| THE TASK |
Quote exactly, and only, the lines from the one with "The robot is" down to the one with "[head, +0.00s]", both included.

| COLLECTED MATERIAL |

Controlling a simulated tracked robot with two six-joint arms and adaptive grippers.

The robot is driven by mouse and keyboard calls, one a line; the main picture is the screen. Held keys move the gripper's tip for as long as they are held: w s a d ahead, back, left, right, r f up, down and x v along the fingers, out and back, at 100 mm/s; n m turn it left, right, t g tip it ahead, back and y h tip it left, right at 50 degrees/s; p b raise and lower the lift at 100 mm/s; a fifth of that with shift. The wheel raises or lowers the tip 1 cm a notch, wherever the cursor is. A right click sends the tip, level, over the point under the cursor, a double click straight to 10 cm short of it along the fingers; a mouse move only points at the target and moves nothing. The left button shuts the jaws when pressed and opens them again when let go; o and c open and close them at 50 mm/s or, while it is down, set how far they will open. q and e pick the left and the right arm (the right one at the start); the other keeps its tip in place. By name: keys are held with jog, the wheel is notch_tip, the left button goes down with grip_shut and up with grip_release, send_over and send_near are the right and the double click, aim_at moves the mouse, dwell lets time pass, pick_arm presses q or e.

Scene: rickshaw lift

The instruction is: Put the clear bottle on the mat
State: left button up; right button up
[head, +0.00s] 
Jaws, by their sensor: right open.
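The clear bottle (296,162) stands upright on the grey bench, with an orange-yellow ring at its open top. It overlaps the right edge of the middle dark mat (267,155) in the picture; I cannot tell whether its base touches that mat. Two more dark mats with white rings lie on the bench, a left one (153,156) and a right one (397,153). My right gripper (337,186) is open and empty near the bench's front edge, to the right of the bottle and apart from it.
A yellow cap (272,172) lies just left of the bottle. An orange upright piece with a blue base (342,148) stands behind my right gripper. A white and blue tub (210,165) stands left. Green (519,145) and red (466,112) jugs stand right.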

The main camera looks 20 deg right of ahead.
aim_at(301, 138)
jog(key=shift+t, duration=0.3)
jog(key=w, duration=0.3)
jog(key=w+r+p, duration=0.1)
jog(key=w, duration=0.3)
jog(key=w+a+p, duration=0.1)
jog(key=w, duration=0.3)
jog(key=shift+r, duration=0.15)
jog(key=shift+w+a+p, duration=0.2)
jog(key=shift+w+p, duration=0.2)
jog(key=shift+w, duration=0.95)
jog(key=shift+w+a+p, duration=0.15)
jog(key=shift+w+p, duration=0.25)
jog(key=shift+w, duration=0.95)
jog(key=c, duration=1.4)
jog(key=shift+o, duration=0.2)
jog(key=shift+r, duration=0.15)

| SOLUTION TO THE PROBLEM |
The robot is driven by mouse and keyboard calls, one a line; the main picture is the screen. Held keys move the gripper's tip for as long as they are held: w s a d ahead, back, left, right, r f up, down and x v along the fingers, out and back, at 100 mm/s; n m turn it left, right, t g tip it ahead, back and y h tip it left, right at 50 degrees/s; p b raise and lower the lift at 100 mm/s; a fifth of that with shift. The wheel raises or lowers the tip 1 cm a notch, wherever the cursor is. A right click sends the tip, level, over the point under the cursor, a double click straight to 10 cm short of it along the fingers; a mouse move only points at the target and moves nothing. The left button shuts the jaws when pressed and opens them again when let go; o and c open and close them at 50 mm/s or, while it is down, set how far they will open. q and e pick the left and the right arm (the right one at the start); the other keeps its tip in place. By name: keys are held with jog, the wheel is notch_tip, the left button goes down with grip_shut and up with grip_release, send_over and send_near are the right and the double click, aim_at moves the mouse, dwell lets time pass, pick_arm presses q or e.

Scene: rickshaw lift

The instruction is: Put the clear bottle on the mat
State: left button up; right button up
[head, +0.00s] 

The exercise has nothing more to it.